Your phone knows many things that can make a rental car feel like home — your music, your location history, your phone log.
But while you’ll likely forget your rental after you hand the keys back, it may not forget about you.
If you connect a mobile device to a rental car, “the car may also keep your mobile phone number, call and message logs, or even contacts and text messages,” says a warning published yesterday by the U.S. Federal Trade Commission.
The warning was written by Lisa Weintraub Schifferle, a U.S. federal government lawyer who is an expert on identity theft.

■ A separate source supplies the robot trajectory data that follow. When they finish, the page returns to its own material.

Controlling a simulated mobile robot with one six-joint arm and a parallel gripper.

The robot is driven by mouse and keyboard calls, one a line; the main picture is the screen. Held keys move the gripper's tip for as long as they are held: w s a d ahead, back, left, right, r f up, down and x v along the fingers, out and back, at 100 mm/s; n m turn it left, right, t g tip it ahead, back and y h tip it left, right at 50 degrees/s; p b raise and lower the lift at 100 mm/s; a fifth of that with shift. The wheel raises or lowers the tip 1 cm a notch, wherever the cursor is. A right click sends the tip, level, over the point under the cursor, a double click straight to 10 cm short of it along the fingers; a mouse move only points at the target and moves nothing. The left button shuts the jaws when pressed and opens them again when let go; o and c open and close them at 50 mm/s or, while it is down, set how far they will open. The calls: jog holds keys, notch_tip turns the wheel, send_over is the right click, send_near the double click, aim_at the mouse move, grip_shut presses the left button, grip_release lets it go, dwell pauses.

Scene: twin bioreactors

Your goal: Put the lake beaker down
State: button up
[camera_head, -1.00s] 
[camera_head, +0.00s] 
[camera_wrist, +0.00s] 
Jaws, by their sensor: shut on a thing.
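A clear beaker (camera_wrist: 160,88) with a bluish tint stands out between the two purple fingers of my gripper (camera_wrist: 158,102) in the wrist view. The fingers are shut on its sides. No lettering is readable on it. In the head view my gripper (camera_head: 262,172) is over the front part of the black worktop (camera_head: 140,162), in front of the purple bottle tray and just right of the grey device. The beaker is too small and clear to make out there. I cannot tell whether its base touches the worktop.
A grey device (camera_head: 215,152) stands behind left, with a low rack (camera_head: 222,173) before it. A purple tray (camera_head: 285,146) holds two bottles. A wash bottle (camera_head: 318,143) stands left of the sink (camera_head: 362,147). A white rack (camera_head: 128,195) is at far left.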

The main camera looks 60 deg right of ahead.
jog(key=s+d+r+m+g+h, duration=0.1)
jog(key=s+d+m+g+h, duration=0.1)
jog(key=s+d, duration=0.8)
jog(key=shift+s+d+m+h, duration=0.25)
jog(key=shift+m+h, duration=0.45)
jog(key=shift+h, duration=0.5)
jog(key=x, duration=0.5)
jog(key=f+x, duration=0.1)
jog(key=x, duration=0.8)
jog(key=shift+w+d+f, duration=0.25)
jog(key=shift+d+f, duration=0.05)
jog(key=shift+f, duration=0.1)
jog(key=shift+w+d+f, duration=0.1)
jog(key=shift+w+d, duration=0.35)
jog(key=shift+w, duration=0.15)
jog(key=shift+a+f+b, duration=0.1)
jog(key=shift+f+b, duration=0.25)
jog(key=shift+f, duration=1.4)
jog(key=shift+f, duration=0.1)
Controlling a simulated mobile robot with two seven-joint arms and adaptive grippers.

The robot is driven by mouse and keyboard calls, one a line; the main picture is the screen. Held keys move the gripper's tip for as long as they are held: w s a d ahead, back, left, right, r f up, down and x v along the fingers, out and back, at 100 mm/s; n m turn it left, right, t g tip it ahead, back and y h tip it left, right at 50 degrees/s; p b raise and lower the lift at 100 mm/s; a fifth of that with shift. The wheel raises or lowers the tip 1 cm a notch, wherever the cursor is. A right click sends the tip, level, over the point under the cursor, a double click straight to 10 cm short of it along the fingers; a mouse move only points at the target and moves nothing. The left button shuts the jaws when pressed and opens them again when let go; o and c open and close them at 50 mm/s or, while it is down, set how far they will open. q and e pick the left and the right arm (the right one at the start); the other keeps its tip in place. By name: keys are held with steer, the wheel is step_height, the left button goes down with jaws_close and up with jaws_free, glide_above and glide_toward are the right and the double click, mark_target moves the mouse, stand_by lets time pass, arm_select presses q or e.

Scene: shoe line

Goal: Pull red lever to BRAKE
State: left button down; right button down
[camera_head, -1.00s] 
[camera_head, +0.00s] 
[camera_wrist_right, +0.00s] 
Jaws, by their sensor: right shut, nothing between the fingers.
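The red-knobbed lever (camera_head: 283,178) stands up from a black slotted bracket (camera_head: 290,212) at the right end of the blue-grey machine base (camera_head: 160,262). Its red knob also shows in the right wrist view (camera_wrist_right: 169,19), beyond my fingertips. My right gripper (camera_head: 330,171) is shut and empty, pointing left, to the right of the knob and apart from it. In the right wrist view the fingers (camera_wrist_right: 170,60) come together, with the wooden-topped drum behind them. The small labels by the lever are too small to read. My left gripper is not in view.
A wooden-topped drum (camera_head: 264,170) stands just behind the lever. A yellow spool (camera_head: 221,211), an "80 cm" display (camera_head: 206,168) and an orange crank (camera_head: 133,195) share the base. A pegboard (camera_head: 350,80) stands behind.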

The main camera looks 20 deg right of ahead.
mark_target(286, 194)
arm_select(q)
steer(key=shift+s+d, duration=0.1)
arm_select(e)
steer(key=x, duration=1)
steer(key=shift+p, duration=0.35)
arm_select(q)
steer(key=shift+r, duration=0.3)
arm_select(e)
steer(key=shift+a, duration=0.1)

WATCH: Privacy advocates are sounding the alarm about new car technology that collects a wide variety of information from drivers. These so-called “connected cars” are linked to the internet and provide services like navigation, parking assistance and entertainment. Jeremy Hunka reports.
Here’s what you can do:
- Don’t charge your device from the car’s USB port — data may be transferred automatically. Use the cigarette lighter instead, with an adapter (if there is one).
- The rental car’s infotainment system may offer you choices, when you first connect, about what kinds of information it can access. Pay attention — you may be able to restrict it to a bare minimum.
- You may be in a hurry when it’s time to return the car, but take a moment anyway to delete your data. The infotainment system’s settings menu should be able to show you how to find your device in the system and remove it. If not, there should be instructions in the manual.
Schifferle didn’t say so, but common sense says that the same logic applies when you’re selling your car, if you’ve paired a mobile device to it — much more so, since a car you’ve had for years will know much more about you than a rental.